## SHORT PROBLEM
Without the pictures, repeat the listing character for character.

## SUPPLIED DATA

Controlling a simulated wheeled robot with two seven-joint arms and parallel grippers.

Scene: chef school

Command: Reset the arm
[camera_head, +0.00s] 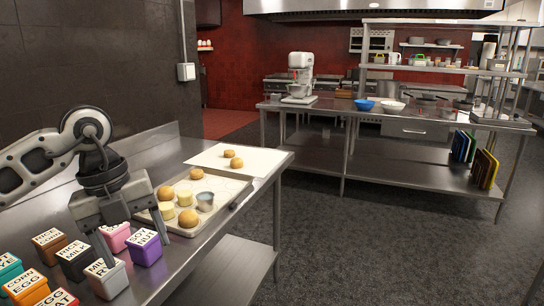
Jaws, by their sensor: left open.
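My left arm comes in from the left of the head view. Its gripper (146,250) points down over the steel counter (150,158). The gripper is open, with its fingers spread apart. One finger hangs close to the light grey box (108,278), and the other overlaps the near edge of a baking tray (229,197). A purple box (144,252) shows between the fingers, and I see nothing gripped. A pink box (115,237) lies behind it. Whether the fingers touch anything is hard to tell. My right gripper is not in view.
Several labelled boxes, such as a brown one (49,247), crowd the front left. Open floor (370,240) separates this counter from a far steel table (330,110).

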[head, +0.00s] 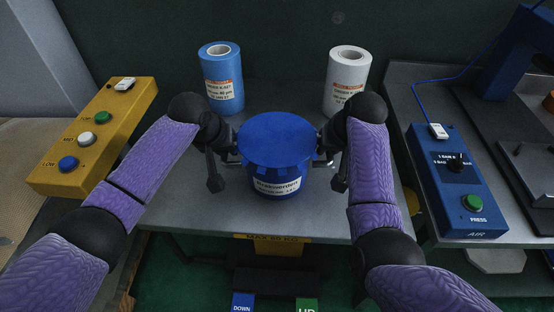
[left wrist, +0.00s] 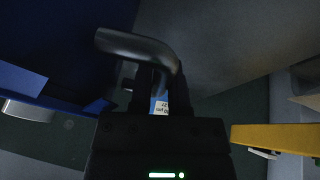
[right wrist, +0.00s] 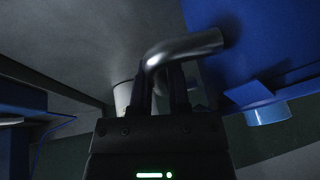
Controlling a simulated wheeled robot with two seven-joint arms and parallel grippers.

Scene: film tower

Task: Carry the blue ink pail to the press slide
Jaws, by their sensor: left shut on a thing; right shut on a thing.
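The blue ink pail (head: 277,145) with a flat blue lid and a white label is upright between my two arms in the head view. It is over the grey table; I cannot tell whether its base touches the top. My left gripper (head: 234,157) is shut on the pail's left metal handle, seen as a bent bar in the left wrist view (left wrist: 138,46). My right gripper (head: 322,157) is shut on the right handle, which also shows in the right wrist view (right wrist: 184,47). The press slide (head: 536,155) seems to be the dark unit at the far right, partly cut off.
A blue film roll (head: 221,80) and a white roll (head: 347,80) stand behind the pail. A yellow button box (head: 92,138) is on the left. A blue PRESS control box (head: 459,182) is on the right bench, past a gap. DOWN and UP pedals (head: 243,303) are below.

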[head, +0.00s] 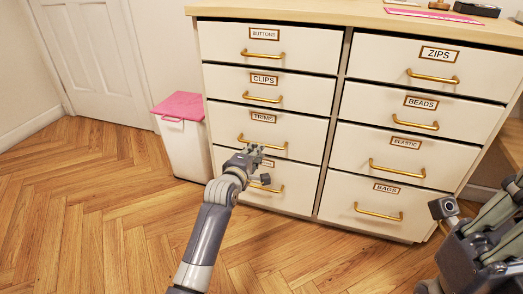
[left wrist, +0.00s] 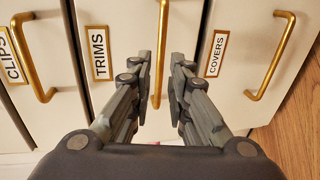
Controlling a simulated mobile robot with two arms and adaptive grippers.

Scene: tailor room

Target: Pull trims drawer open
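The trims drawer (head: 306,133) is the third one down in the left column of the cabinet and appears closed, flush with its neighbours. Its brass bar handle (head: 279,145) is partly hidden by my left gripper (head: 256,160). In the left wrist view, the TRIMS label (left wrist: 99,52) shows left of the fingers, and the brass handle (left wrist: 161,42) runs between the two fingertips. There, my left gripper (left wrist: 161,75) is open, with a gap on each side of the handle. My right gripper (head: 480,235) is partly cut off at the lower right, away from the handle.
The covers drawer (left wrist: 225,85) is directly below, its handle near my left gripper. Clips and buttons drawers are above. A white bin (head: 180,150) with a pink lid stands left of the cabinet. The wooden floor (head: 110,220) in front is clear.

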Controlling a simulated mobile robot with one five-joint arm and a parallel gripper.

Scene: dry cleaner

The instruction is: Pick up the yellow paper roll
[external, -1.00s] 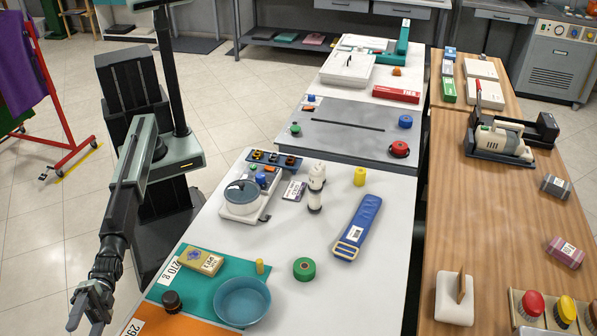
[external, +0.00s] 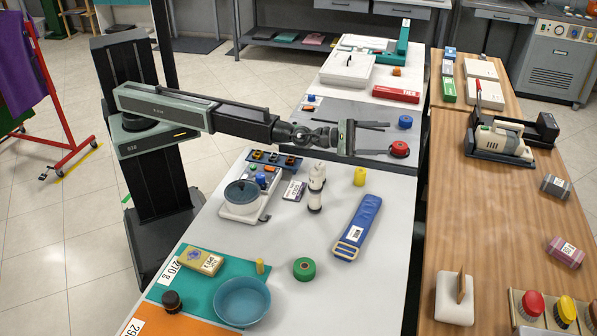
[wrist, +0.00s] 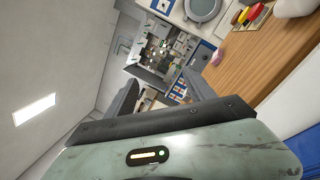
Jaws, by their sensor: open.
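A yellow roll (external: 360,176) stands upright on the white table (external: 240,300), right of the black-and-white bottles. A smaller, thinner yellow cylinder (external: 260,267) stands near the teal bowl; which of the two is paper cannot be told for sure. My gripper (external: 386,138) is open and empty, stretched out to the right, a little beyond the larger roll in the picture and apart from it. In the wrist view, my two fingers (wrist: 166,97) are spread with nothing between them, and I cannot make out the yellow roll there.
A blue strap (external: 359,226) with a buckle lies in front of the roll. A green tape roll (external: 304,268), a teal bowl (external: 242,301) and a scale (external: 243,203) with a pot are nearby. A red roll (external: 399,149) sits close to my gripper. The wooden table (external: 450,210) is at right.

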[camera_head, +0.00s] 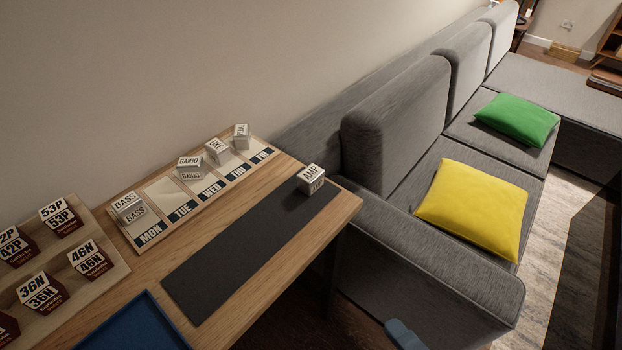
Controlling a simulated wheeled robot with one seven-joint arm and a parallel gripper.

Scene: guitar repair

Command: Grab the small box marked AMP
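The small box marked AMP (311,179) is a white cube with black lettering on its top and front faces. It sits upright at the far right end of a dark grey mat (235,262), close to the right edge of the wooden table (337,217). Nothing touches the box, and its top and front are fully visible.
A day board (165,193) along the wall holds boxes marked BASS (130,208) and BANJO (190,168), among others; its TUE column is bare. A rack of numbered boxes (110,252) and a blue tray (135,328) stand left. A grey sofa (430,245) adjoins the table's right.

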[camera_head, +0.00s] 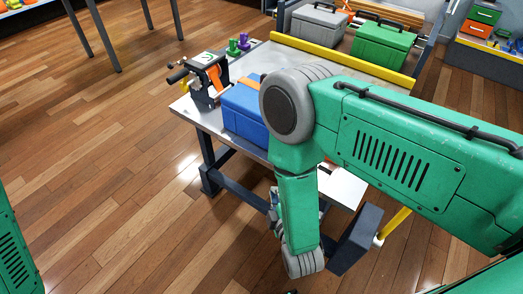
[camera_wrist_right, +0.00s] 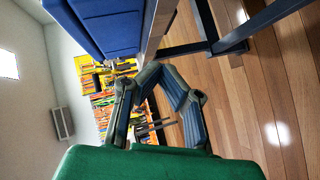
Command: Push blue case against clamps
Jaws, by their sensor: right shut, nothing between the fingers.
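The blue case (camera_head: 243,107) sits near the left corner of the workbench (camera_head: 262,62), partly hidden behind my right arm. An orange strip shows at its top. A black and orange clamp (camera_head: 205,82) stands on the bench at its left; I cannot tell whether they touch. In the wrist view the blue case (camera_wrist_right: 108,32) fills the upper left, above my right gripper (camera_wrist_right: 157,78). That gripper is shut, empty and apart from the case. In the head view the right gripper is low beside the bench, mostly hidden by my arm. My left gripper is out of view.
A yellow bar (camera_head: 340,61) crosses the bench. Behind it stand a grey case (camera_head: 318,22) and a green case (camera_head: 380,47). Small purple and green pieces (camera_head: 238,46) stand near the clamp. The bench's dark legs (camera_head: 210,165) are close to my right arm.

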## FULL SOLUTION
Controlling a simulated wheeled robot with two seven-joint arms and parallel grippers.

Scene: chef school

Command: Reset the arm
[camera_head, +0.00s] 
Jaws, by their sensor: left open.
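My left arm comes in from the left of the head view. Its gripper (146,250) points down over the steel counter (150,158). The gripper is open, with its fingers spread apart. One finger hangs close to the light grey box (108,278), and the other overlaps the near edge of a baking tray (229,197). A purple box (144,252) shows between the fingers, and I see nothing gripped. A pink box (115,237) lies behind it. Whether the fingers touch anything is hard to tell. My right gripper is not in view.
Several labelled boxes, such as a brown one (49,247), crowd the front left. Open floor (370,240) separates this counter from a far steel table (330,110).

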[head, +0.00s] 
[left wrist, +0.00s] 
[right wrist, +0.00s] 
Controlling a simulated wheeled robot with two seven-joint arms and parallel grippers.

Scene: film tower

Task: Carry the blue ink pail to the press slide
Jaws, by their sensor: left shut on a thing; right shut on a thing.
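The blue ink pail (head: 277,145) with a flat blue lid and a white label is upright between my two arms in the head view. It is over the grey table; I cannot tell whether its base touches the top. My left gripper (head: 234,157) is shut on the pail's left metal handle, seen as a bent bar in the left wrist view (left wrist: 138,46). My right gripper (head: 322,157) is shut on the right handle, which also shows in the right wrist view (right wrist: 184,47). The press slide (head: 536,155) seems to be the dark unit at the far right, partly cut off.
A blue film roll (head: 221,80) and a white roll (head: 347,80) stand behind the pail. A yellow button box (head: 92,138) is on the left. A blue PRESS control box (head: 459,182) is on the right bench, past a gap. DOWN and UP pedals (head: 243,303) are below.

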[head, +0.00s] 
[left wrist, +0.00s] 
Controlling a simulated mobile robot with two arms and adaptive grippers.

Scene: tailor room

Target: Pull trims drawer open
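The trims drawer (head: 306,133) is the third one down in the left column of the cabinet and appears closed, flush with its neighbours. Its brass bar handle (head: 279,145) is partly hidden by my left gripper (head: 256,160). In the left wrist view, the TRIMS label (left wrist: 99,52) shows left of the fingers, and the brass handle (left wrist: 161,42) runs between the two fingertips. There, my left gripper (left wrist: 161,75) is open, with a gap on each side of the handle. My right gripper (head: 480,235) is partly cut off at the lower right, away from the handle.
The covers drawer (left wrist: 225,85) is directly below, its handle near my left gripper. Clips and buttons drawers are above. A white bin (head: 180,150) with a pink lid stands left of the cabinet. The wooden floor (head: 110,220) in front is clear.

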Controlling a simulated mobile robot with one five-joint arm and a parallel gripper.

Scene: dry cleaner

The instruction is: Pick up the yellow paper roll
[external, -1.00s] 
[external, +0.00s] 
[wrist, +0.00s] 
Jaws, by their sensor: open.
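A yellow roll (external: 360,176) stands upright on the white table (external: 240,300), right of the black-and-white bottles. A smaller, thinner yellow cylinder (external: 260,267) stands near the teal bowl; which of the two is paper cannot be told for sure. My gripper (external: 386,138) is open and empty, stretched out to the right, a little beyond the larger roll in the picture and apart from it. In the wrist view, my two fingers (wrist: 166,97) are spread with nothing between them, and I cannot make out the yellow roll there.
A blue strap (external: 359,226) with a buckle lies in front of the roll. A green tape roll (external: 304,268), a teal bowl (external: 242,301) and a scale (external: 243,203) with a pot are nearby. A red roll (external: 399,149) sits close to my gripper. The wooden table (external: 450,210) is at right.

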[camera_head, +0.00s] 
Controlling a simulated wheeled robot with one seven-joint arm and a parallel gripper.

Scene: guitar repair

Command: Grab the small box marked AMP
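The small box marked AMP (311,179) is a white cube with black lettering on its top and front faces. It sits upright at the far right end of a dark grey mat (235,262), close to the right edge of the wooden table (337,217). Nothing touches the box, and its top and front are fully visible.
A day board (165,193) along the wall holds boxes marked BASS (130,208) and BANJO (190,168), among others; its TUE column is bare. A rack of numbered boxes (110,252) and a blue tray (135,328) stand left. A grey sofa (430,245) adjoins the table's right.

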[camera_head, +0.00s] 
[camera_wrist_right, +0.00s] 
Command: Push blue case against clamps
Jaws, by their sensor: right shut, nothing between the fingers.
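The blue case (camera_head: 243,107) sits near the left corner of the workbench (camera_head: 262,62), partly hidden behind my right arm. An orange strip shows at its top. A black and orange clamp (camera_head: 205,82) stands on the bench at its left; I cannot tell whether they touch. In the wrist view the blue case (camera_wrist_right: 108,32) fills the upper left, above my right gripper (camera_wrist_right: 157,78). That gripper is shut, empty and apart from the case. In the head view the right gripper is low beside the bench, mostly hidden by my arm. My left gripper is out of view.
A yellow bar (camera_head: 340,61) crosses the bench. Behind it stand a grey case (camera_head: 318,22) and a green case (camera_head: 380,47). Small purple and green pieces (camera_head: 238,46) stand near the clamp. The bench's dark legs (camera_head: 210,165) are close to my right arm.

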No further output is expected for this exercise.